If you want to raid, you can pick your kind of group (10 or 25) and difficulty (normals or normals and THEN heroics) and raid.

People used to raid for a lot of reasons — to see the content, because normal raids were the only way to do it (pre-heroic raids, of course) or to get gear (because you didn’t used to get badges from dungeons or anything except raiding) or to work together as a team.

Now, you can see the content elsewhere, you can get gear/VP elsewhere… and all that’s left is the “working together as a team to defeat encounters” aspect. Don’t get me wrong — that’s why I raided. But I was always aware that people raided for other reasons as well.

By giving us so many choices, did Blizzard shoot themselves in the foot? Did they give us too many methods to cap out VP without thinking about how that will affect raiding populations?

I guess my point here is that, due to the variety of issues I’ve already outlined, I don’t trust that Blizzard has thought this stuff through adequately. I don’t trust them. At all. They’ve eroded it over the years and now it’s just gone. While I don’t know that people will stop organized raiding, I think it’s a possibility. I think the amount of stuff to do out there devalues what I always felt was the pinnacle of PVE content, was always the end goal of any PVE-oriented person.

Along with the nerfs, this kind of lack of respect for raiding and raiders really underlines why my decision to quit is the right decision for me.

The next, and likely last, post in this series will discuss the fact that I feel fairly well-accomplished and how I feel as though I’ve met most of my goals that I set out to achieve in this game, leading to an overall lack of incentive to continue playing.

Retirement Reasons and Reminiscing Part 3

My subscription runs out on Saturday, November 10th, just a few short days away. So I’ve been writing this series about the reasons why I’m retiring. Part 1 talked about raiding nerfs and how I feel the developers and I don’t see eye to eye on a number of issues to do with raiding content. Part 2 talked about how I don’t feel as though I have many of the same views as the majority of the playerbase, in terms of researching my classes and basically learning how to play. My last post, while not a full-fledged part of this series, demonstrates pretty clearly that not only do the vast majority of players of the game and I have little in common in terms of how we approach our play, but in terms of their social skills and abilities to not be total jackasses, we also tend to differ. As always, I’m not trying to convince anyone to quit.
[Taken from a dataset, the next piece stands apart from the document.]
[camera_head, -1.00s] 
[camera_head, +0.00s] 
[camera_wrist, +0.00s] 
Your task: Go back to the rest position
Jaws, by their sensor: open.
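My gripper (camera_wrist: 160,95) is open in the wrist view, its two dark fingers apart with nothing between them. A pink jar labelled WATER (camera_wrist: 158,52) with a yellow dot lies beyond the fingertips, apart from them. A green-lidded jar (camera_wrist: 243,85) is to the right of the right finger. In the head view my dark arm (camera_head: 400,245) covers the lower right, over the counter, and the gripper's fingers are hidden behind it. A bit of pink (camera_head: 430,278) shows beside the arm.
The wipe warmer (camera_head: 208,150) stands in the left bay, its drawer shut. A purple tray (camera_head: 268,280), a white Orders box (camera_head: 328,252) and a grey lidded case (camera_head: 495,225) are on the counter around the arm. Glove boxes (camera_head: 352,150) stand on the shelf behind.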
Play or don’t play, that’s your choice. It’s your $15 a month. I’m merely documenting my reasons why. And please do note that there is a comment policy in effect. Thanks. :)

Reason 3: The Bugs, oh God, the Bugs

Okay. I get it. I really do. World of Warcraft is an enormous game. I’m not a programmer of any kind, but I’ve done website coding for a living, so I understand how finicky even basic HTML/CSS code can be. I can only imagine how insanely complex the code within World of Warcraft is. As such, I am generally really, really forgiving of in-game bugs and issues. Not only that, but the devs are usually really good at hotfixing things once they recognize something is wrong.
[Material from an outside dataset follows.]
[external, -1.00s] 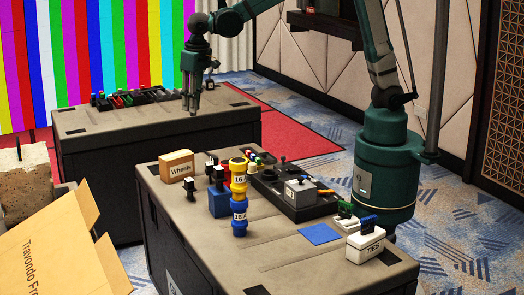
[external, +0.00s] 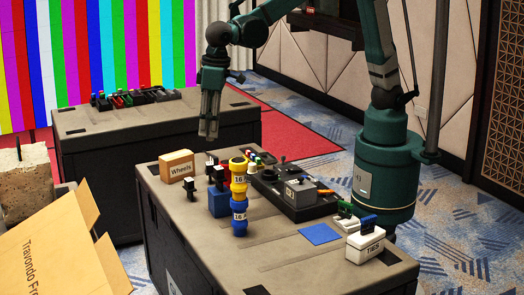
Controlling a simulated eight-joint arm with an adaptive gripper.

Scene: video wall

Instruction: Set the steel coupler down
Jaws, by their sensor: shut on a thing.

Having said that, Cataclysm was the buggiest expansion I have ever seen. We’re talking brutally buggy in some cases. Let us examine some of the worst cases I experienced.

Tier 11 – Blackwing Descent, Bastion of Twilight, Throne of the Four Winds

The biggest issue we found in this tier of raiding was the “flexible raid lockout” system. We had a brutal night fighting with the raid lockout system last April when myself, Hestiah and Tikari were all saved to a different heroic ID than the other 25 people in the raid, despite no one killing any heroic bosses. Go ahead and read it. It’s a fun blog post. But it meant we were insanely careful about raid lockouts for the rest of the expansion, even going so far as to not swap specific people just so that we wouldn’t have to change who had the title of “raid leader” in the raid group, just in case another screw up like that happened.

In terms of specific fights where we encountered issues…

a) Heroic Magmaw: I have a video of this SOMEWHERE, but you’ll have to take my word for it because I can’t find it anywhere. On one of our progression attempts, Magmaw, instead of slumping FORWARD for a burn phase, instead bent over BACKWARDS. I wish I were kidding.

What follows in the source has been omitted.